# Directions:
Pick out the lines in the listing below that contain the word "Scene" and copy them.

# Rows about robot tasks:
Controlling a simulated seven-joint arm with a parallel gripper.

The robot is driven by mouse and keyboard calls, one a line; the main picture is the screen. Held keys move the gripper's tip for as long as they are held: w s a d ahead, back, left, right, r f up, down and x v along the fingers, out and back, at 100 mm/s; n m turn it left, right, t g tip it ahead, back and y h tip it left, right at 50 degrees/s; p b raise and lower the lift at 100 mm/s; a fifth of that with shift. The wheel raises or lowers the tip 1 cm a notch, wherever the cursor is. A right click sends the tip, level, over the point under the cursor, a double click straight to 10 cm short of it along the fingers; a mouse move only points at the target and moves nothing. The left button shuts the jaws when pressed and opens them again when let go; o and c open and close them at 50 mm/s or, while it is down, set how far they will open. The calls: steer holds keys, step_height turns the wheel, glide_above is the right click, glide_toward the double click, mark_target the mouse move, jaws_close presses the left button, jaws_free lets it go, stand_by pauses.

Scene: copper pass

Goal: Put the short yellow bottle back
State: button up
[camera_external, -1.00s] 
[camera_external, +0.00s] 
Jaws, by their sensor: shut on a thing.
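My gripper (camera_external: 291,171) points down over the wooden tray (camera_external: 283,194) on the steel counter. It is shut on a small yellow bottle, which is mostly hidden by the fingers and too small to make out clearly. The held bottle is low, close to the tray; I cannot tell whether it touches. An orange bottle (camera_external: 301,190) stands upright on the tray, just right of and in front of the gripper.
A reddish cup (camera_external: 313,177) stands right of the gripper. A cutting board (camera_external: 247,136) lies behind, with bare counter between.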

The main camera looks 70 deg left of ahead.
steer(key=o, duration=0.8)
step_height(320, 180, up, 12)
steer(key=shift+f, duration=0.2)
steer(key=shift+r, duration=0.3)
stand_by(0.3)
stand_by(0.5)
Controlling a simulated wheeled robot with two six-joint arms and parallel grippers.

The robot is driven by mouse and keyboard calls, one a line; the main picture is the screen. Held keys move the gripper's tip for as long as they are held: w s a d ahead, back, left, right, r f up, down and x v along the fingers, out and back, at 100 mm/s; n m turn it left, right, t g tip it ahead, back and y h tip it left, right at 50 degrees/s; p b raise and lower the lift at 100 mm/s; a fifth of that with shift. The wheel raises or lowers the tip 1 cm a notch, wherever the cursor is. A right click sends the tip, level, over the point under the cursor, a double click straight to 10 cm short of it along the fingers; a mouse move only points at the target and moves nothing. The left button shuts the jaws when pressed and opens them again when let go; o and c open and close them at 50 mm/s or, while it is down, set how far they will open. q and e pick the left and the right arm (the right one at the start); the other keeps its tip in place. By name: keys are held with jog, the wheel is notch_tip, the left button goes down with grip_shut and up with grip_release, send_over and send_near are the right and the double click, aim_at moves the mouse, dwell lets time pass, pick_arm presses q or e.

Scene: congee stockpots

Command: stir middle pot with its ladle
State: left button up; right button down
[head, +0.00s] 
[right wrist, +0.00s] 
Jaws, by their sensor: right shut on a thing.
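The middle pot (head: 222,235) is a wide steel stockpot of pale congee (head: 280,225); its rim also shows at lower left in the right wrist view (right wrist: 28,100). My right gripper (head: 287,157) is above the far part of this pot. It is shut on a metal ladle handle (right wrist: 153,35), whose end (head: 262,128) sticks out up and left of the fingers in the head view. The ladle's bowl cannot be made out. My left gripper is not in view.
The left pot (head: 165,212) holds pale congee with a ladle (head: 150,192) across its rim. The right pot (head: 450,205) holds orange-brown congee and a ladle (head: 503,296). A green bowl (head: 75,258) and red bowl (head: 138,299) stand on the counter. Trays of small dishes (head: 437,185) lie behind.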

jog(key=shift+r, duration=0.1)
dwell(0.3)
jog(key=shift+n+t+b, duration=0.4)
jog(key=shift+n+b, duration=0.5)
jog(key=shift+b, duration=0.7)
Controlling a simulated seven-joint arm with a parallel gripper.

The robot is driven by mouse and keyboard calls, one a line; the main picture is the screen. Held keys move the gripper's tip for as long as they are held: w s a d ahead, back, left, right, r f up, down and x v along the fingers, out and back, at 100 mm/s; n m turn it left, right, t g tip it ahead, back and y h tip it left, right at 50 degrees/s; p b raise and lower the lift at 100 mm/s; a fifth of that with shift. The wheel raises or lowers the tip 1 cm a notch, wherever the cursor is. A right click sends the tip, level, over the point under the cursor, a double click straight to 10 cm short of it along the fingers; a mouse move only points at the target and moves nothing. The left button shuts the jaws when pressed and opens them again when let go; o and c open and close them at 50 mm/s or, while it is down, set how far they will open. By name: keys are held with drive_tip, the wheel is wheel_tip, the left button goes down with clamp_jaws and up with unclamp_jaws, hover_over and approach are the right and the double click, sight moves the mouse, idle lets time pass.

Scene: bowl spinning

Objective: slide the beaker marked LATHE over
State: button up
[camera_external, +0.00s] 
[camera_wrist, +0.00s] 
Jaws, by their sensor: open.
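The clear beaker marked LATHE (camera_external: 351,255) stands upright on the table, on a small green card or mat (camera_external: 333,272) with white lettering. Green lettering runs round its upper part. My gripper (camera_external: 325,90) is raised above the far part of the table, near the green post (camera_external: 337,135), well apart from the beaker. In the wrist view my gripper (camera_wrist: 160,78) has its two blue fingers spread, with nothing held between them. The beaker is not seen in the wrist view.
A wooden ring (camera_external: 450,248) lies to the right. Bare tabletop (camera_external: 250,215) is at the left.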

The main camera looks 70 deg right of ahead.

# Result:
Scene: copper pass
Scene: congee stockpots
Scene: bowl spinning

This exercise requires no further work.